## Work instructions
Pictures excluded, return the lines below from the first through the line holding "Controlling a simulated".

────────

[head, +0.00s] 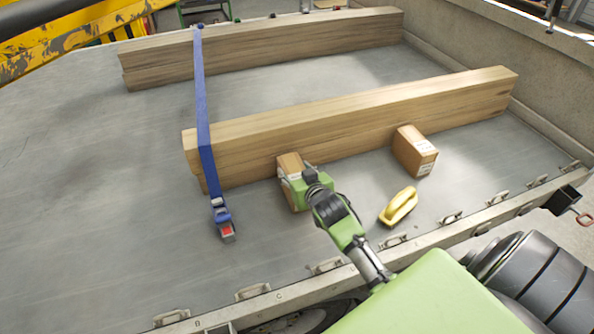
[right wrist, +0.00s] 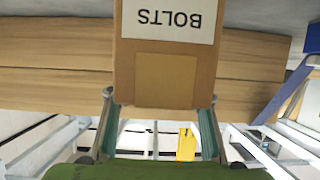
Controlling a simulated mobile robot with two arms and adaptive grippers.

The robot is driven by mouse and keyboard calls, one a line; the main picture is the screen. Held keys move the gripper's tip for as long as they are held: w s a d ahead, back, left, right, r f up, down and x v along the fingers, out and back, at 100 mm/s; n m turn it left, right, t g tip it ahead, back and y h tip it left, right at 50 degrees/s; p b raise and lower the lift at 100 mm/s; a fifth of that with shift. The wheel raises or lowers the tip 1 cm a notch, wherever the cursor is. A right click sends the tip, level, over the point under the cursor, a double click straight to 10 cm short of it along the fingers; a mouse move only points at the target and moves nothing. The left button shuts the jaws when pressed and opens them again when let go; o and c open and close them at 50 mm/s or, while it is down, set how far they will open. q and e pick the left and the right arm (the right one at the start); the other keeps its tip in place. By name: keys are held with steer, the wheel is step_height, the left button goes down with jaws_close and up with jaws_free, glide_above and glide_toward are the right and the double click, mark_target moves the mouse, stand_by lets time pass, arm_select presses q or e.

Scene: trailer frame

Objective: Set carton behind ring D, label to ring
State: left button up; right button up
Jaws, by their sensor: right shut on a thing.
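My right gripper (head: 296,178) is shut on a brown carton (head: 289,163), close to the near face of the front timber beam. In the right wrist view the carton (right wrist: 165,80) sits between both fingers, and its white label reading BOLTS (right wrist: 168,19) shows upside down. I cannot tell whether the carton touches the bed. Several lashing rings line the near side rail, among them one ring (head: 325,266) in front of the gripper; the letters are too small to read surely, so I cannot tell which is ring D. My left gripper is not in view.
A second carton (head: 416,151) stands right of mine by the front beam (head: 350,125). A yellow handled object (head: 399,206) lies near the rail (head: 300,284). A blue strap (head: 203,110) with a buckle crosses the beams at left. The left bed is clear.

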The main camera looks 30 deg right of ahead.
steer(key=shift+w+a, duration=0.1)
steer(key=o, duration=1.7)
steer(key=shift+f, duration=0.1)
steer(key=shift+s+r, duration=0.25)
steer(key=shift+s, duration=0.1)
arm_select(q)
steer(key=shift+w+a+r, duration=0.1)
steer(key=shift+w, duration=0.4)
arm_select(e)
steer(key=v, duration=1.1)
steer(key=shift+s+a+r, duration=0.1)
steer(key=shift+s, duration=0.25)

────────

## Response
[head, +0.00s] 
[right wrist, +0.00s] 
Controlling a simulated mobile robot with two arms and adaptive grippers.

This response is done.